Die ersten plastischen Buchstützen entstanden schon wenig später, nach Ansicht von Sammler Stascheit vermutlich jedoch nicht vor 1900. Geprägt waren sie von den vorherrschenden Formsprachen der Zeit, von Jugendstil und Art déco. Und die industrielle Revolution half dabei, sie zum Massenprodukt zu machen. Das nun einfach vervielfältigbare Kunsthandwerk wurde zum Statussymbol in den bürgerlichen Haushalten.
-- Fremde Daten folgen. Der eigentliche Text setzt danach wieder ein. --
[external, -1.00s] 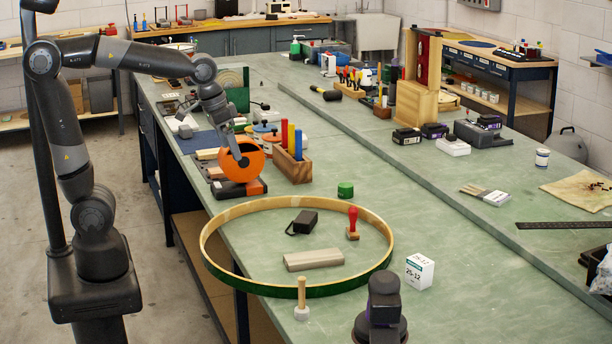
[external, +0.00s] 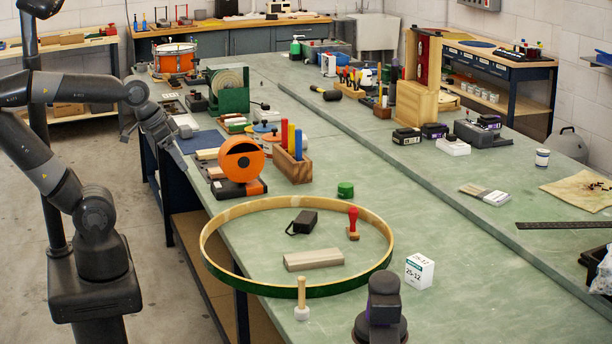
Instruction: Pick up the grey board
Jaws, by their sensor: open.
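A grey-beige flat block (external: 313,259), which looks like the grey board, lies flat inside the large wooden drum hoop (external: 226,276) on the green bench. My gripper (external: 181,162) is open and hangs over the left edge of the bench, near a dark blue mat (external: 205,141). It is well away from the block, further back and to the left. Its fingertips are small and dark here, and nothing shows between them.
A black pouch (external: 302,222) and a red-handled stamp (external: 353,224) also lie inside the hoop. A wooden-handled mallet (external: 302,300) and a white box (external: 419,271) stand outside it. An orange tape dispenser (external: 241,160) stands near my gripper.
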Seit er damals sein erstes Buchstützenpaar in New York gekauft habe, habe sich der Markt für historische Buchstützen stark gewandelt, sagt Stascheit. Die Zeiten, in denen die wenigen Sammler nach Paris, London oder in die Vereinigten Staaten reisten, um bei Antikhändlern ihr Glück zu suchen, sind schon länger vorbei. Heute werden Buchstützen auf Internetplattformen wie Ebay gehandelt. Das macht die Suche einfacher und den Markt übersichtlicher, es raubt aber auch einiges des Zaubers früherer Jahre. Sein letzter Buchstützenkauf liege auch deshalb ein paar Jahre zurück, sagt Stascheit. „Die Sache ist langweiliger geworden.“ Er bedauert das.